Ela deve ter se sentido muito sozinha naquela sala, com suas paredes cor de mostarda. E o jogo chinês ainda não havia acabado. “Tenho uma pergunta quanto aos procedimentos”, disse He Yafei. “Peço gentilmente um intervalo de alguns minutos para consulta. Precisamos de algum tempo de consulta.” O que ele queria dizer era que ele queria telefonar para seu primeiro-ministro.
“Quanto tempo?”, perguntou Merkel.
O presidente, Rasmussen, tomou a decisão. “Encontraremo-nos novamente às quatro e meia. Quarenta minutos.”
Decisões tomadas em outros lugares
Mas a reunião não foi retomada. As decisões-chave foram tomadas fora dali – sem os europeus. Os indianos haviam reservado uma sala no andar de baixo, onde o primeiro-ministro Singh se encontrou com seus colegas, o presidente brasileiro Lula e o presidente da África do Sul Jacob Zuma. Wen Jiabao também estava presente.
Pouco antes das 19h, o presidente Obama entrou no pequeno encontro aconchegante das potências em desenvolvimento.

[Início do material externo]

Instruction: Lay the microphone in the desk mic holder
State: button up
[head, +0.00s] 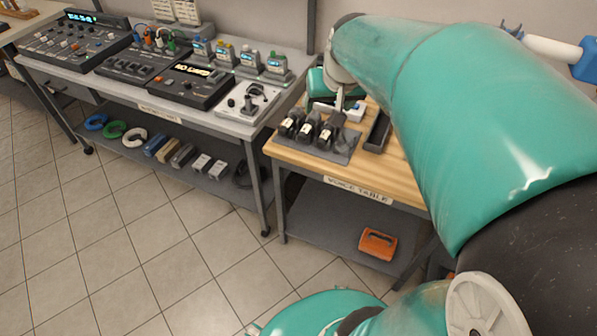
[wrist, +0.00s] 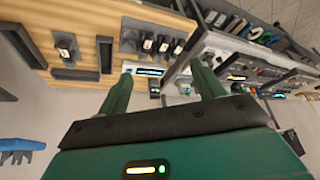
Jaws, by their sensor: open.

Naquela reunião, tudo que era importante para os europeus foi retirado do esboço do acordo, em especial as metas concretas de redução de emissões. Mais tarde, os europeus – como os diplomatas de todos os outros países sem poder, que foram deixados esperando na sala de plenária – não tiveram outra escolha a não ser endossar o precário resultado.
“Muito complicado”
Existe um político que pensou bastante sobre suas experiências na sala Arne Jacobsen em dezembro de 2009: o ministro mexicano do meio ambiente Juan Elvira Quesada. Seu país será o anfitrião da próxima grande cúpula do clima em novembro.
Em Copenhague, Quesada aprendeu que o procedimento existente é ineficaz. “Quando mais de 190 países devem chegar a um consenso, é simplesmente muito complicado”, diz ele.
Na reunião de novembro em Cancun, ele diz que preferirá nem mesmo tocar no documento que foi esboçado a duras penas naquele pequeno grupo de líderes mundiais. “Se fossemos simplesmente seguir adiante com o documento de Copenhague, seria um desastre.”